Elsewhere, Tushar Joag has set up a military-style compass pointing to the north-east next to a pile of gunny bags, on top of which sits a copy of the Supreme Court report on the six killings that took place in the Northeastern states as part of his installation Repeal, Resuscitate: Waiting for the Wind. Behind these is a table fan set on rotate mode — it alternately ruffles the wind sock and the pages of the report, symbolising the need for a fresh breath of judicial intervention in these cases.
Often shocking and deeply unsettling, these works belong to a mammoth art exhibition called Forms of Activism, part of the ongoing events to commemorate 25 years of SAHMAT. Curated by Vivan Sundaram, the exhibition “explores the interstices between art and activism” through the works of 36 contemporary and modern artists. “Ten years ago, I had curated an exhibition for Sahmat called Ways of Resisting, which was to map the period between 1992 and 2003, from the Babri Masjid incident till the Gujarat riots. Unlike that show, this time we invited artists to make larger works on issues of their concern — the brief is more open-ended and here we see artists proposing thoughts on as diverse as ecology, gender and communalism,” says Sundaram.
While Arunkumar H.G. makes a large, colourful, cursive wall out of bottle caps in his installation Droppings and the Dam(n), inciting the viewer to re-consider the concept of development; Sharmila Samant’s installation Churning Quick Silver has an automated baton swirling the emptiness inside a brass container, signifying the fruitlessness of concrete mixers, a staple of urban development.
There is also intense meditation on ideas of nation, community and constructed memory.
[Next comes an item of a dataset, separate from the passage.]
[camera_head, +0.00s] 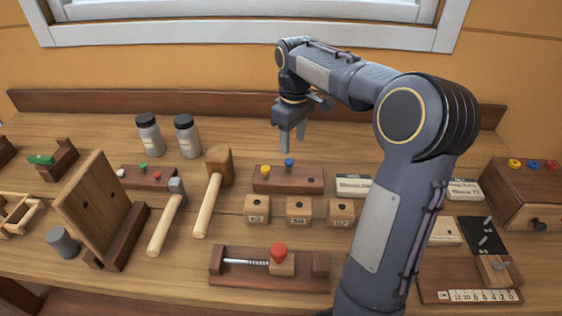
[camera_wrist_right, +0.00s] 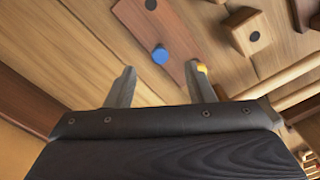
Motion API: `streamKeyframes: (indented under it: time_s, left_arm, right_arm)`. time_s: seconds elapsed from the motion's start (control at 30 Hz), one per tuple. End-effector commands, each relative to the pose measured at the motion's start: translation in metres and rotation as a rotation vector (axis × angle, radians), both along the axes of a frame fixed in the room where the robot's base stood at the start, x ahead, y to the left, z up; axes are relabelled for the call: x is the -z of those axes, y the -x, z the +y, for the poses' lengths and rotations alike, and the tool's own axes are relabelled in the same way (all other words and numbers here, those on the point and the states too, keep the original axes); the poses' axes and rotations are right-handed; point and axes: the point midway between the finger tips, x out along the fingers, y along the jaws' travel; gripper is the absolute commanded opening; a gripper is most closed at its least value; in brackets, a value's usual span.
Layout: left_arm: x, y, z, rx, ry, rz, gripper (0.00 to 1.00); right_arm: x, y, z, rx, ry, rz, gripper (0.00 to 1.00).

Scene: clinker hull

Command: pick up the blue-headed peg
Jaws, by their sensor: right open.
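The blue-headed peg (camera_head: 289,163) stands upright in a reddish-brown wooden block (camera_head: 300,187), with a yellow-headed peg (camera_head: 265,170) to its left and a dark hole to its right. My right gripper (camera_head: 291,146) is open, empty and pointing down above the blue-headed peg. In the right wrist view, the blue head (camera_wrist_right: 160,56) shows in the gap between the two fingertips (camera_wrist_right: 160,72), a little beyond them and not touching. The yellow head (camera_wrist_right: 202,68) lies beside one fingertip, partly hidden by it. My left gripper is not in view.
Three numbered wooden cubes (camera_head: 299,211) sit in front of the block. A mallet (camera_head: 217,168) and hammer (camera_head: 167,217) lie to the left; two jars (camera_head: 186,136) stand behind. A spring fixture with a red knob (camera_head: 278,250) is nearer. My right arm hides part of the bench's right.

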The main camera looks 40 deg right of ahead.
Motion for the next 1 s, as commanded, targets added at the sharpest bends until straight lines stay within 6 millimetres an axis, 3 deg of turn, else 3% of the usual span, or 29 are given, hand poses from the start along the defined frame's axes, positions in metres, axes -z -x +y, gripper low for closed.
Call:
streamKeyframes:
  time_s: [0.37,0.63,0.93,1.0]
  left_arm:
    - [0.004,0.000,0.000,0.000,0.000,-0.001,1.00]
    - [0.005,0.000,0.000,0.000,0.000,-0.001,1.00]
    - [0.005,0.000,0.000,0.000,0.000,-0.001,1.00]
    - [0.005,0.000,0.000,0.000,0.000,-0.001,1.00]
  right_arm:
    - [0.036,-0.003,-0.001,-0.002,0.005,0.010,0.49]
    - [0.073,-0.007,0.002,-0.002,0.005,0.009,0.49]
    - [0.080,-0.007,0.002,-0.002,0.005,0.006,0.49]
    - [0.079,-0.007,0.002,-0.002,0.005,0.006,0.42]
Pushpamala N. has installed a huge painting called Kali, a part of her ongoing Mother India Project, in which she incorporates motifs of Christian evangelism like angels and the concept of heaven and hell with the very Indian iconography of the devi standing astride the demon Mahishasur; representing the death of British colonialism, but also raising questions of what Indian nationalism is. In front of this painting sits a long glass case with marble slabs placed inside it, like in a museum. These epitaphs are printed over with texts — “The Anti-Sikh Riots”, “Rath Yatra/Babri Masjid”, “Bombay Blasts” are some of the titles you’ll find here, but you can’t read them easily, because they are mirror-images.
Ram Rahman’s series of photographs of victims of the Gujarat riots is called Survivors — raw black and white images of men, women and children are placed alongside those of ruined homes and cracked walls. Arpana Caur’s painting Smouldering City has a seated Buddha cutting off his long mane with a bloody sword — an image seen in the monasteries of Sri Lanka and Indonesia, and here meant as a reference to the 1984 massacre of Sikhs following Indira Gandhi’s assassination.
“It took us three days to put this show together — sometimes, meaning emerges when you place works next to each other. We’ve also stressed on forms since today, multi-media art is common. In this lively display of works, curatorial practice is of essence,” says Sundaram.
The interplay between art and activism is fairly well-established; moments of historical importance have always triggered waves of thought, expression and often outrage. “The issues being dealt with here are more social in nature, proving that activism and art both have many facets. But activism often remains on the margins, outside the glare of the art gallery,” notes Sundaram. In that sense, Forms of Activism is an important intervention against the tide of time — the artists mark their resistance to the act of forgetting through stark political statements.